Schneidewind-Hartnagel hob vor allem hervor, dass Gleichstellungsbeauftragte in Kommunen ab 50 000 Einwohner künftig mit 50 Prozent vom Land finanziert werden. Das sei ein Anfang, „und darauf bin ich stolz“. Einen Seitenhieb auf das Projekt der CDU „Frauen im Fokus“ mochte sich die Eberbacher Abgeordnete nicht verkneifen: Die CDU habe sich Frauenförderung lediglich auf ihre Fahnen geschrieben, die Landesregierung hingegen lege jetzt konkrete Regelungen vor.
Sabine Wölfle (SPD) räumte ein, dass die allerdings durchaus weitergehend hätten sein können. „Aber wir haben die ‚rote Laterne‘“, so die Sozialdemokratin. Und dementsprechend sei schon die Ausgangslage nicht einfach gewesen. „Wir sind noch lange nicht am Ende“, sagte Wölfle, die auch auf weitere Regelungen durch die Große Koalition auf Bundesebene erhofft.

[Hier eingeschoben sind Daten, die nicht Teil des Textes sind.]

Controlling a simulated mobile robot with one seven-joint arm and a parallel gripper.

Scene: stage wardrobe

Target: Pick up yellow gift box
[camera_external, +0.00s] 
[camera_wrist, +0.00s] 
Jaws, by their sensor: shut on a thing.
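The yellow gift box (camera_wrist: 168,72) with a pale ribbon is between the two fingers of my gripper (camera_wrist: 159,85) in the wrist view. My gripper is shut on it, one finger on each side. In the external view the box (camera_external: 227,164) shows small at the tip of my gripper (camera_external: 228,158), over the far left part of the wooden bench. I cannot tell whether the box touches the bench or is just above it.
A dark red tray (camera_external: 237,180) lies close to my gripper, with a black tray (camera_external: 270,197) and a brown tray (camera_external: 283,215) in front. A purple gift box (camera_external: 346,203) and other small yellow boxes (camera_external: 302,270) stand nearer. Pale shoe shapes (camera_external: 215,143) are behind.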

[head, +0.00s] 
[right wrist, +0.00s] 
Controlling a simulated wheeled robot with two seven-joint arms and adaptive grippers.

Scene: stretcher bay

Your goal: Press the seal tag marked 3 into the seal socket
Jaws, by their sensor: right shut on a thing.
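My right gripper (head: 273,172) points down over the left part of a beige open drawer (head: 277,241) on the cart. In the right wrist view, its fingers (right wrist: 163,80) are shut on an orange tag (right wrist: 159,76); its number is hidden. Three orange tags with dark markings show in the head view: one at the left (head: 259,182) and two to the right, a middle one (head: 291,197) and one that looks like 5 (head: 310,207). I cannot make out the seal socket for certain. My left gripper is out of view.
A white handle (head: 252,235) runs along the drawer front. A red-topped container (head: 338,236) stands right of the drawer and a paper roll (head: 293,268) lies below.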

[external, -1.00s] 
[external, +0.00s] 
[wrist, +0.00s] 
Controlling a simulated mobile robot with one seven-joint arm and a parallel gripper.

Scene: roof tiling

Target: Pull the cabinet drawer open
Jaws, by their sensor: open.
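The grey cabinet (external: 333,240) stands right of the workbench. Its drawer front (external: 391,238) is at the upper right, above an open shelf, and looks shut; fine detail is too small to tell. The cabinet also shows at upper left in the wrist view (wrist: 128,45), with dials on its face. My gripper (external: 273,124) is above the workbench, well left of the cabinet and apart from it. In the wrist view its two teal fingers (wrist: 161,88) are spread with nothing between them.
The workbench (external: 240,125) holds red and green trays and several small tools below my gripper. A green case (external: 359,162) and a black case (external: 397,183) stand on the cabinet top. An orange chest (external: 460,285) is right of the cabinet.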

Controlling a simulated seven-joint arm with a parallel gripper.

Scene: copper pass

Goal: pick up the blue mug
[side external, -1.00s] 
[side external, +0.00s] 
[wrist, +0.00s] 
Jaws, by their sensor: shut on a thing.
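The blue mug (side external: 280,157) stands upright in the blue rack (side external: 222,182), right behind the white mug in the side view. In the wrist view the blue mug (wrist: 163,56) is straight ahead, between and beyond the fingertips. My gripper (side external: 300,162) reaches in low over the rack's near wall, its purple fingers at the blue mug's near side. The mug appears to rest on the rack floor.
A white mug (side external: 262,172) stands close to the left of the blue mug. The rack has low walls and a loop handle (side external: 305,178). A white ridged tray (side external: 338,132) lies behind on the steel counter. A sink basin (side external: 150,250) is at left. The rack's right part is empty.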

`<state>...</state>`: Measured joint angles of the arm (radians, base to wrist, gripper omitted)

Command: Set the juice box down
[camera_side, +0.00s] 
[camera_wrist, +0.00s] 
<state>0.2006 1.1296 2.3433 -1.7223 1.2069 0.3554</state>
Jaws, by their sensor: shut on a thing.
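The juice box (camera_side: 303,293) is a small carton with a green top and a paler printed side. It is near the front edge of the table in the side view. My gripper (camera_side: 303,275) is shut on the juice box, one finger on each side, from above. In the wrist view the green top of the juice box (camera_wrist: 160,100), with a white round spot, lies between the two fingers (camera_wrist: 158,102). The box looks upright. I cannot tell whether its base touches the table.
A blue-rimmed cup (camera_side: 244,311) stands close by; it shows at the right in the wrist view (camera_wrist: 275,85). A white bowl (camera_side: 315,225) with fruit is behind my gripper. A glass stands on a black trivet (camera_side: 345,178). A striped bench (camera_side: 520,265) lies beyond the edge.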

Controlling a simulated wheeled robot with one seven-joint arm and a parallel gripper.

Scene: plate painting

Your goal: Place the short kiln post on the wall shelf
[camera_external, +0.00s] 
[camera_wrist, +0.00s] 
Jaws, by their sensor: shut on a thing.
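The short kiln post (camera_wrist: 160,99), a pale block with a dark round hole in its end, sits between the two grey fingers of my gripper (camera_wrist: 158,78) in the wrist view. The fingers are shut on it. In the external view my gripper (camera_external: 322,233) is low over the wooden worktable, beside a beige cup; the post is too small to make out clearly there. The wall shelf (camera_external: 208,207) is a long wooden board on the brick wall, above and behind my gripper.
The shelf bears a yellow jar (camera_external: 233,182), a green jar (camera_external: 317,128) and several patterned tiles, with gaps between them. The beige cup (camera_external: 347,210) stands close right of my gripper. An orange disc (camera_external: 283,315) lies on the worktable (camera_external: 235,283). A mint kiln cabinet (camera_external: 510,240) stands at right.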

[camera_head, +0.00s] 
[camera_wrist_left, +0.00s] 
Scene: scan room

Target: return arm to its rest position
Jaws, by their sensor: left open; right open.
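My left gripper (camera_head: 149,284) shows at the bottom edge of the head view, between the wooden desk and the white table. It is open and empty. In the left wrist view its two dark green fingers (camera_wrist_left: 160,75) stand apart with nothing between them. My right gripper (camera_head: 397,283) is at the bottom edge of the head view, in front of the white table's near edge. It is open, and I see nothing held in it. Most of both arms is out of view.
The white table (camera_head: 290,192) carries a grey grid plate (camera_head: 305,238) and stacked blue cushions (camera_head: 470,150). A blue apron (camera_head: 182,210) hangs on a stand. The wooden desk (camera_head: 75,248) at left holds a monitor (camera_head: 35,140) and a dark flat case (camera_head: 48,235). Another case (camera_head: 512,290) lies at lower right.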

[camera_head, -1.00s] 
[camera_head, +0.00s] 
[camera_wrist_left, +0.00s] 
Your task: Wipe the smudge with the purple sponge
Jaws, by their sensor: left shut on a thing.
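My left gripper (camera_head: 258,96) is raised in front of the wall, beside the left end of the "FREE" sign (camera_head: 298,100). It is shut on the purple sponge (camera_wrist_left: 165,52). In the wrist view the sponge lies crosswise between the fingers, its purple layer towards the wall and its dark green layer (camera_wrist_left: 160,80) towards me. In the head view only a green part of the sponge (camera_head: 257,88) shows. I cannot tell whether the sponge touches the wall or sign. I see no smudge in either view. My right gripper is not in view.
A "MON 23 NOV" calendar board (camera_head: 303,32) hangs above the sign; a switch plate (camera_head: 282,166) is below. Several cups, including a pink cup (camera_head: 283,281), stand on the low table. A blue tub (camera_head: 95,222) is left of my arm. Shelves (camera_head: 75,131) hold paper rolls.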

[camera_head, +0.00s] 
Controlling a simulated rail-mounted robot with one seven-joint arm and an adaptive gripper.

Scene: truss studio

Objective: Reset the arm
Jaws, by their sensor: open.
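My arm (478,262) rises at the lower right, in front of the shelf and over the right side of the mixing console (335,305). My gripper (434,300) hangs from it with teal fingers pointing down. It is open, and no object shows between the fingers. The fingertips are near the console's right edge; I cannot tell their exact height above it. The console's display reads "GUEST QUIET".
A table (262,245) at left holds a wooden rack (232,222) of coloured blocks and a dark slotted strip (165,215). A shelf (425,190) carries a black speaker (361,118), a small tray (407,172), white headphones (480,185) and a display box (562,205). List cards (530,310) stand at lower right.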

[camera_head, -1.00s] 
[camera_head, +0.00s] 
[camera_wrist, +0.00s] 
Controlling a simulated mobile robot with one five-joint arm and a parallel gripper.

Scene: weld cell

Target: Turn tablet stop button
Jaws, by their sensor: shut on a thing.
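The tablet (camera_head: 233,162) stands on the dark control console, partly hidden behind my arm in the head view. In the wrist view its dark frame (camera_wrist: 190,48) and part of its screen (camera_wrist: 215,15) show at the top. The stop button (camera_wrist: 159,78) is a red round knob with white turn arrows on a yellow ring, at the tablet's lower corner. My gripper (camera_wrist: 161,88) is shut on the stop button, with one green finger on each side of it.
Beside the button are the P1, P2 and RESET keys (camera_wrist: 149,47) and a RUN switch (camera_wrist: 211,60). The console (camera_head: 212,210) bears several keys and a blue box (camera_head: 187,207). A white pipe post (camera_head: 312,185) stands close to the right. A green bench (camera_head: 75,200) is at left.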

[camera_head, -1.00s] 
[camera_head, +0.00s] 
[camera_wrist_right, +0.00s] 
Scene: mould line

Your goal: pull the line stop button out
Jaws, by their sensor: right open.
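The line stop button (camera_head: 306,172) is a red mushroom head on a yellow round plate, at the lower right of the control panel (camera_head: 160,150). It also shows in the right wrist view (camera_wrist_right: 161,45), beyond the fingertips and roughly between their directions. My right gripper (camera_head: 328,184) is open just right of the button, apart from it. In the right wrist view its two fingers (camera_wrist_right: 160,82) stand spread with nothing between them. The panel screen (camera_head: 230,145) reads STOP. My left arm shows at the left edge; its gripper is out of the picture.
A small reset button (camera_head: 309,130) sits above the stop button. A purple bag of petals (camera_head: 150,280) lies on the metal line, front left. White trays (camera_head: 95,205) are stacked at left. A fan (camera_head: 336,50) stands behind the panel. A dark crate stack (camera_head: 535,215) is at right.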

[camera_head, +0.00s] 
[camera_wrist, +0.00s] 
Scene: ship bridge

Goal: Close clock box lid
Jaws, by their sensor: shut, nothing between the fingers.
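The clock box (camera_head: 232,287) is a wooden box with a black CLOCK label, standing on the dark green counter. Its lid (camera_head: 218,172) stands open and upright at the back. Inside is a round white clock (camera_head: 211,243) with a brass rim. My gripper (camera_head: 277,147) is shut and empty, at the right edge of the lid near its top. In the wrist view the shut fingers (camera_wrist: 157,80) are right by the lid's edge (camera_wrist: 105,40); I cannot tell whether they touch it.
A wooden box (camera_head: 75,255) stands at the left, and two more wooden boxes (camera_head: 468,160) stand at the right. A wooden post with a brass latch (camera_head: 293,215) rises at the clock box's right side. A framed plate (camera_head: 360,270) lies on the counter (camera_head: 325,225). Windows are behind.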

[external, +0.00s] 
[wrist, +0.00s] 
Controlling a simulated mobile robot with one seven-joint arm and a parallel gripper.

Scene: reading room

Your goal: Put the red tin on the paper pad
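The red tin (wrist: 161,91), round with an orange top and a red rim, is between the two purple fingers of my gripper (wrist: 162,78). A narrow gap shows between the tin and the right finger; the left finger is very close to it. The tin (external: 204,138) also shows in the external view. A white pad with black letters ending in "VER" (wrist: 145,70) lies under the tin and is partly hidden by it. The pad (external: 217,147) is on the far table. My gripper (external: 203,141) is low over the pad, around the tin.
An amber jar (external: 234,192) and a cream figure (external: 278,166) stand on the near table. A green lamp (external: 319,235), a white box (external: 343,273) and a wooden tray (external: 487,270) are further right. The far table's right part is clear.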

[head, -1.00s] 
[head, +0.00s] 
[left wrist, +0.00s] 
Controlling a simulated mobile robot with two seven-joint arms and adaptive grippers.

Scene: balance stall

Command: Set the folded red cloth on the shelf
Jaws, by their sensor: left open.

Die Position der FDP musste ein Mann vertreten, weil unter den sieben Abgeordneten sich keine Frau befindet. Jochen Haußmann wies darauf hin, dass in der Landesverwaltung mehr Frauen als Männer beschäftigt sind und ihr Anteil im höheren Dienst inzwischen 48 Prozent beträgt. Er kritisierte, dass die 50 000-Grenze aus Kostengründen gezogen worden sei. Anfang der Legislaturperiode sei noch von 8000 Einwohnern die Rede gewesen. Der Liberale beklagte aber auch, dass für Gleichstellung künftig etwa fünf Millionen Euro Steuergelder zusätzlich ausgegeben werden. Die Schuldenuhr des Bundes der Steuerzahler in den Räumen der FDP-Fraktion stehe aktuell bei 48 936 Milliarden Euro allein für das Land Baden-Württemberg. Mit dem Gleichstellungsgesetz wolle Grün-Rot Wünsche von Verbänden erfüllen, ohne dass die erwarteten Effekte erzielt werden könnten. Die FDP werde das Gesetz deshalb nach der endgültigen Beratung im neuen Jahr ablehnen.